Pascal knows how to play the game — and, notoriously, to overspend. She most recently produced Phil Lord and Christopher Miller’s live-action outer space epic “Project Hail Mary” (Amazon/MGM, March 20). Like “The Martian,” it’s based on an Andy Weir sci-fi novel, this time starring Ryan Gosling as a scientist in space who encounters an alien. Early reveiws suggest a crowd-pleasing spectacle and likely box-office juggernaut. It also cost $248 million to produce.
When Amazon turned to Pascal (and fellow quality producer David Heyman, of “Harry Potter” fame), to produce the next James Bond, it inspired a Hollywood sigh of relief: Two producers who reliably make smart movies with commercial instincts.
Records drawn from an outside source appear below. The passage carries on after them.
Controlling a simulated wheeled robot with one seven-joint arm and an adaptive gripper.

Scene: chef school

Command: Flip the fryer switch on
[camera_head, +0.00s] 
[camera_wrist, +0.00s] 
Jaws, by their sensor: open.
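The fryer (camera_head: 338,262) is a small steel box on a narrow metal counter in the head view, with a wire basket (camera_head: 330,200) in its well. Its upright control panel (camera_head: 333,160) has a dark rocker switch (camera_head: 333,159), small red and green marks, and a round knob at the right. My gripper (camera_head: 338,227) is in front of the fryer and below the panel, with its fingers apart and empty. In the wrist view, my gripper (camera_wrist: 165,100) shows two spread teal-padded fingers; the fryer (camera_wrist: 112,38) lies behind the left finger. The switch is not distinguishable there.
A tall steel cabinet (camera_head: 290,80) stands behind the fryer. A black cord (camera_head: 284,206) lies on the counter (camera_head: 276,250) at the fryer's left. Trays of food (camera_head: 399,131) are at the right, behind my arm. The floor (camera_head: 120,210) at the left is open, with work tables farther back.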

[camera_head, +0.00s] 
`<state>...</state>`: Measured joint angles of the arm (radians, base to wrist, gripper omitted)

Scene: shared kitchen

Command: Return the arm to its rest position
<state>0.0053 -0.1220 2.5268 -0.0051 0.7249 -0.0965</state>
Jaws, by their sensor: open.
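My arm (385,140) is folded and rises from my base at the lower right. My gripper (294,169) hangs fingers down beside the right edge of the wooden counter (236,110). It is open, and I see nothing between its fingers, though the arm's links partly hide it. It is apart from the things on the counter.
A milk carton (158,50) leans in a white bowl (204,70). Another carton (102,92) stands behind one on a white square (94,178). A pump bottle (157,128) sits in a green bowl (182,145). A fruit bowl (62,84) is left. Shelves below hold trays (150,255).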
But what are the odds that a future Hollywood could accommodate a future Pascal? She began in development, worked through Twentieth Century Fox (gone), Turner Pictures (gone), and then Columbia Pictures, where she first joined in 1988 and became chairman in 2006.
Her specialty is high-quality big-budget films that feed the studio beast. Sometimes that was “The Da Vinci Code,” a “A League of Their Own,” or “Sleepless in Seattle.” She also loves finding a broad canvas for more challenging material: “Zero Dark Thirty,” “The Social Network,” “Captain Phillips,” Spike Jonze’s “Adaptation,” and David O. Russell’s “American Hustle.” This is where her heart lies.
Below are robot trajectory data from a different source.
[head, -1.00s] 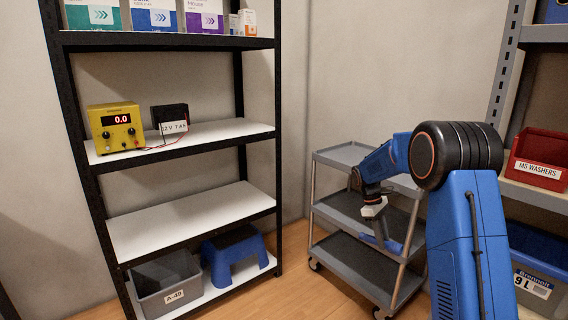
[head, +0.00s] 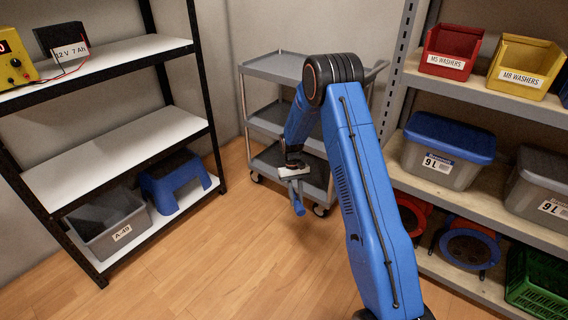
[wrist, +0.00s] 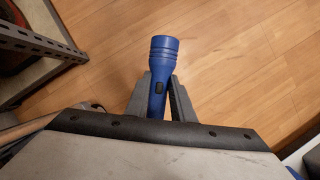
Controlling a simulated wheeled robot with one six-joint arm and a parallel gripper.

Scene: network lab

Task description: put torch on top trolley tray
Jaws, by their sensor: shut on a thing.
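The torch is blue, with a ribbed head and a dark switch. In the wrist view the torch (wrist: 161,72) sits between the two grey fingers of my gripper (wrist: 163,98), which is shut on it. In the head view my gripper (head: 297,184) hangs low in front of the trolley, with the torch (head: 299,205) below it. The grey three-tier trolley stands against the back wall. Its top tray (head: 275,66) looks empty where it shows; my arm hides part of its right side. My gripper is below the height of the top tray.
At left, a black shelf unit (head: 168,100) holds a yellow power supply (head: 15,62), a battery, a grey bin and a blue step stool (head: 176,182). At right, a shelf rack holds a red bin (head: 450,50), a yellow bin and lidded boxes. Wooden floor (head: 215,260) lies clear between.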

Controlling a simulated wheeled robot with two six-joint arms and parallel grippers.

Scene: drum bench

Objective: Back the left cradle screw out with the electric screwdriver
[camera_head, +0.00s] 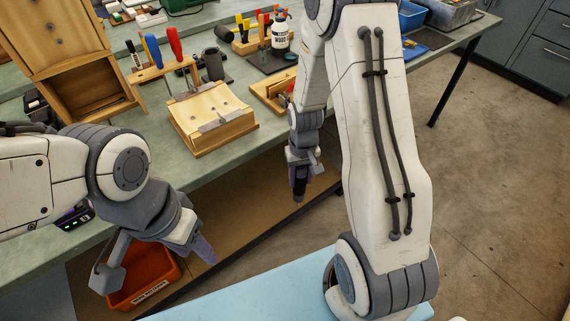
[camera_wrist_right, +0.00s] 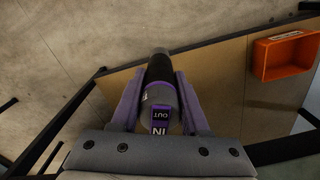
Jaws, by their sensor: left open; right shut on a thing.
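My right gripper (camera_head: 304,172) is shut on the electric screwdriver (camera_head: 299,187), which points down in front of the bench's front edge, clear of the bench top. In the right wrist view the screwdriver (camera_wrist_right: 160,92) sits between both fingers, its grey and purple body marked OUT and IN; its tip is not clear. A wooden cradle-like block (camera_head: 205,137) with metal strips stands on the bench, left of and beyond the right gripper. Its screws are too small to make out. My left gripper (camera_head: 150,262) is open and empty, in front of the bench at lower left.
An orange bin (camera_head: 160,290) lies below my left gripper. A rack with screwdrivers (camera_head: 165,70) stands behind the block, a dark cup (camera_head: 213,64) beside it. A tall wooden box (camera_head: 95,85) stands to the left. A white bottle (camera_head: 281,38) stands farther back.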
But in the year 2026, how many of those films could be made today, and at those budgets?
“The Social Network”
With Christopher Nolan and Steven Spielberg as the outliers (both at Universal), studios don’t prioritize high-quality, big-budget filmmaking. Even when it comes to the popcorn movies provided by tentpole franchises, Hollywood wants to cut spending. Pascal is the best we have, but there are very few franchises like James Bond.
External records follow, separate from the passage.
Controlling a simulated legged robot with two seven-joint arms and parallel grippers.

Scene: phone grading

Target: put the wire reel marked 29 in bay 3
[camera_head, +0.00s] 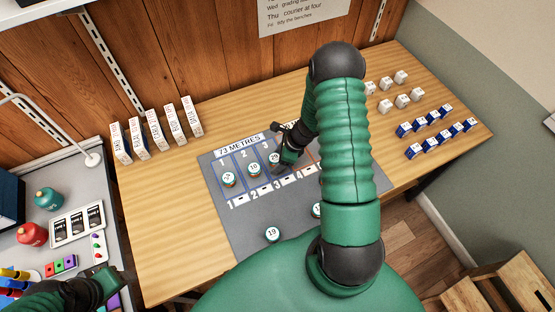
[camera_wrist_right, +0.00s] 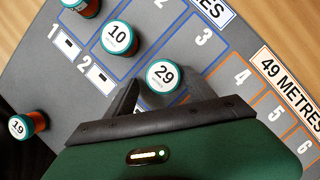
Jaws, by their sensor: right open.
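The wire reel marked 29 (camera_head: 274,159) stands upright in the blue-outlined bay 3 on the grey mat (camera_head: 222,190). It also shows in the right wrist view (camera_wrist_right: 163,76), label up, between my right fingertips. My right gripper (camera_head: 284,156) is open, its fingers either side of the reel; whether they touch it I cannot tell. The reel marked 10 (camera_wrist_right: 118,38) stands in bay 2, and another reel (camera_head: 228,179) stands in bay 1. My left gripper (camera_head: 98,288) is at the lower left, dark and partly cut off; its jaws are unclear.
The reel marked 19 (camera_head: 272,234) stands near the mat's front, and another reel (camera_head: 317,209) is partly hidden by my right arm. White boxes (camera_head: 157,131) line the back left. White cubes (camera_head: 386,105) and blue boxes (camera_head: 438,130) stand at the right. The table's left front is clear.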

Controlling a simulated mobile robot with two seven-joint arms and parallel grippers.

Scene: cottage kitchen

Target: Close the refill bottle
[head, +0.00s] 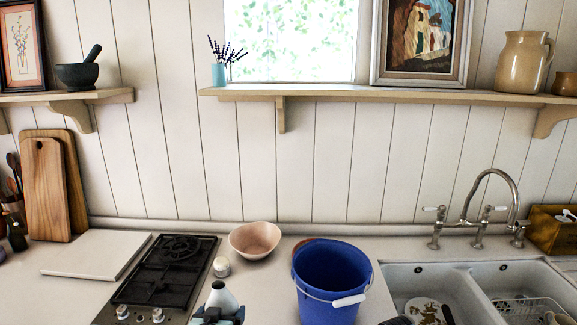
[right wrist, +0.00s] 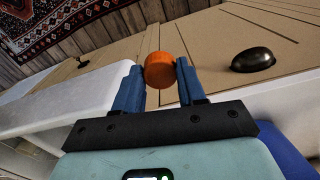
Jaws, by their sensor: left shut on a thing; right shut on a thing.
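The refill bottle (head: 222,297) shows at the bottom edge of the head view as a pale bottle with a cone-shaped top and a narrow open-looking neck. My left gripper (head: 217,316) is shut on it; the bottle's lower part is hidden by the gripper and the frame edge. In the right wrist view my right gripper (right wrist: 161,80) is shut on an orange round cap (right wrist: 159,70), held between its blue fingertips. The cap is apart from the bottle, which does not show in that view. I cannot make out the right gripper in the head view.
A blue bucket (head: 326,265) stands right of the bottle on the counter. A white sink (head: 480,268) is at right. The right wrist view shows a dark oval knob (right wrist: 252,60).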

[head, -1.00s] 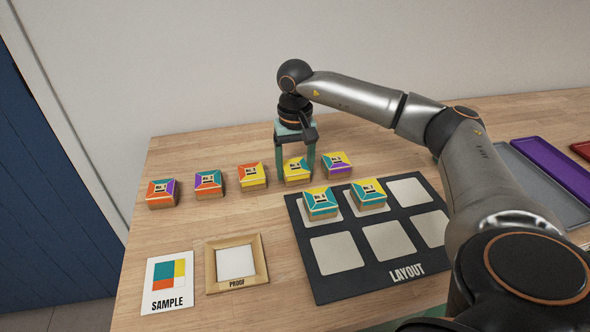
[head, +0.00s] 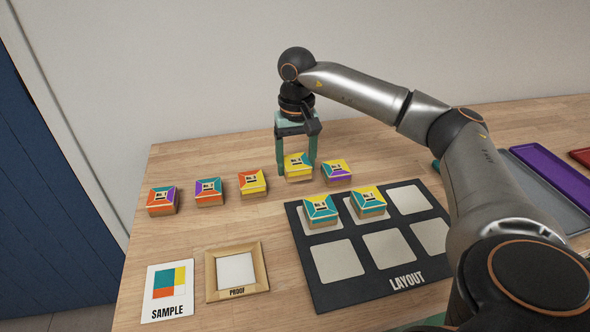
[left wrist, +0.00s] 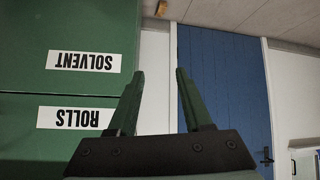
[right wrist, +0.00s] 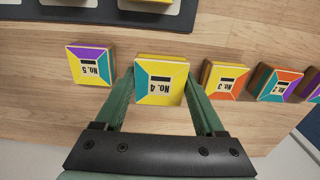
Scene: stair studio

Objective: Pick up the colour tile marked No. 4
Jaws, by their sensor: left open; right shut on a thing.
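The colour tile marked No. 4 (right wrist: 160,82), yellow with a teal edge, is between the fingers of my right gripper (right wrist: 158,92) in the right wrist view. My right gripper is shut on it. In the head view the tile (head: 298,166) appears slightly raised at the back of the row, with my right gripper (head: 297,160) around it. My left gripper (left wrist: 155,88) is open and empty, facing green drawers and a blue door, away from the tiles.
Tile No. 5 (right wrist: 91,64) and tile No. 3 (right wrist: 224,80) stand close on either side. More tiles (head: 209,191) continue left. The black layout board (head: 330,288) holds two tiles. A proof frame (head: 212,285) and sample card (head: 167,292) lie at the front left.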

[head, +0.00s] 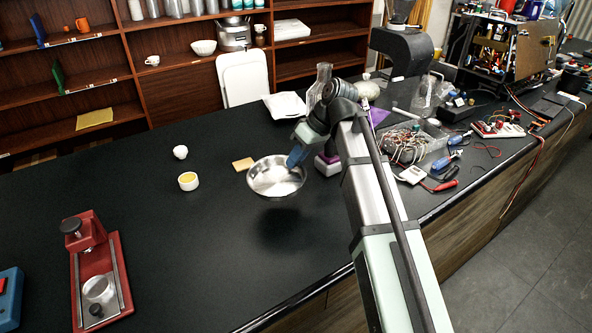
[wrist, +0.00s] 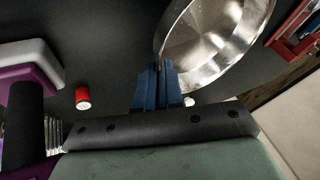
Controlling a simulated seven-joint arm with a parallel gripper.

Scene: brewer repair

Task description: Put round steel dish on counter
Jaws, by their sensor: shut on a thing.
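The round steel dish (head: 277,180) is a shiny shallow bowl, held level above the black counter (head: 215,245). A dark shadow lies on the counter below it, apart from the dish. My gripper (head: 296,157) has its blue fingers shut on the dish's right rim in the head view. In the wrist view the dish (wrist: 215,40) fills the upper right, and the gripper's blue fingertips (wrist: 158,72) pinch its rim.
A small yellow-topped cup (head: 188,181), a white cup (head: 180,152) and a tan sponge-like block (head: 243,164) sit left of the dish. A red press (head: 97,270) stands front left. Tools and a wire-filled bin (head: 412,148) crowd the right. The counter's front middle is clear.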

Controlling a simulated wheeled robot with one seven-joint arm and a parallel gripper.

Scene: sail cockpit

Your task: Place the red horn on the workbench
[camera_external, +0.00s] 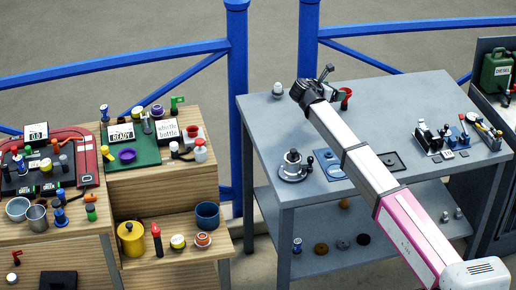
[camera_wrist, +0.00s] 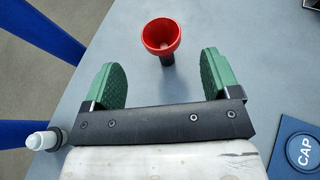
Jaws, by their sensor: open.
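The red horn (camera_wrist: 160,36) stands on the grey workbench (camera_wrist: 210,25) in the wrist view, its red bell facing up and a dark lower part below it. In the external view the red horn (camera_external: 346,94) shows just right of my gripper (camera_external: 318,84), near the bench's back edge. In the wrist view my gripper (camera_wrist: 165,85) is open, its two green pads wide apart with nothing between them. The horn is ahead of the pads, between their lines, and appears apart from both. The external view does not show the fingertips clearly.
A white-capped item (camera_wrist: 45,138) stands left of my gripper near the bench edge. A blue CAP plate (camera_wrist: 300,150) lies at right. A round grey device (camera_external: 293,168) stands at the bench's front left. A tool rack (camera_external: 440,138) is at right. Blue railings (camera_external: 237,100) run behind.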

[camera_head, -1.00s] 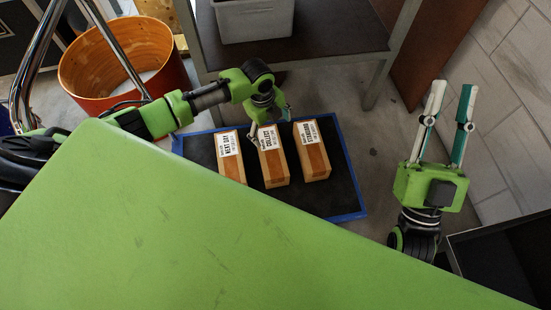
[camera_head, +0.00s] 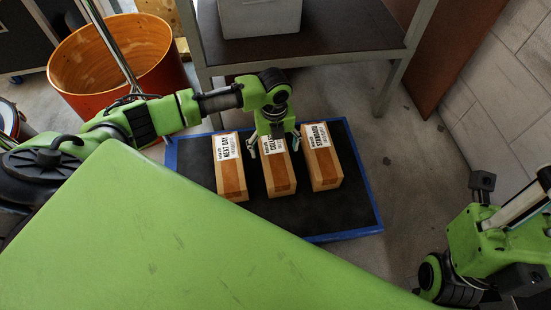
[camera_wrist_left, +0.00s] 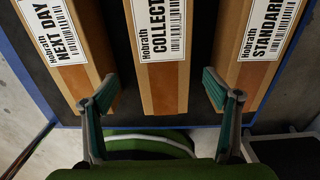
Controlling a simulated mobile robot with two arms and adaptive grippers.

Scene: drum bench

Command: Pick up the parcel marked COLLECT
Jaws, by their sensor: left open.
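The parcel marked COLLECT (camera_head: 280,180) is a wooden-looking box with a white label, the middle one of three on a dark, blue-rimmed tray (camera_head: 345,234). It shows in the left wrist view (camera_wrist_left: 162,85), centred between my fingers. My left gripper (camera_head: 273,146) is open over its far end, one finger on each side; the gripper hides part of the label. In the left wrist view my left gripper (camera_wrist_left: 160,84) has its fingertips near the two gaps, overlapping the neighbours' edges in the picture; I cannot tell whether they touch. My right gripper (camera_head: 530,200) is partly cut off at the right edge.
The NEXT DAY parcel (camera_head: 231,170) and the STANDARD parcel (camera_head: 322,160) stand close on either side. A dark-topped table (camera_head: 330,35) with a grey bin (camera_head: 260,18) is behind. An orange drum (camera_head: 100,90) is at the left. Bare tray lies in front of the parcels.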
The transitional figure for the future could be horror master Jason Blum and his Blumhouse (“Paranormal Activity,” “Insidious,” and “Black Phone” franchises among their best grossers). At the PGAs, Diller cited his claims to fame: “300 films made on the lowest pay scales in film history,” he said. “But he also did something quite extraordinary in itself, and that’s helping artists tell stories and helping them make a lot of money along the way, and rarely did the two go hand in hand.”

Blum learned taste at his father Irving’s Ferus Gallery in Los Angeles; he learned how to make movies at Miramax with Harvey Weinstein. At the PGAs, Blum said that his father taught him “taste doesn’t come from consensus, that belief has to come before validation.”
Blum is the kind of heat-seeking producer who, as soon as he saw low-budget gay hockey romance “Heated Rivalry,” tracked down Canadian producers Jacob Tierney and Brandon Brady to find out how it got made. He fervently believes that hits like that one “tell the next generation that producing matters, that passion matters, that belief matters, that sometimes, oftentimes, the market is wrong.”
What Blum represents is not only a belief in the continued appetite for the right horror movie, but also the bloodhound instinct to sniff out new talent. As the indie universe and all those film festival farm teams get smaller, that’s what the future needs.
Blum has proved that sharp genre scripts, an eye for talent, and a disciplined approach to the bottom line can yield strong results; by seeking greater volume through Blumhouse’s merger with “The Conjuring” director James Wan’s Atomic Monster, he next wants to prove it can scale. If the answer is yes, expect much of Hollywood to follow suit.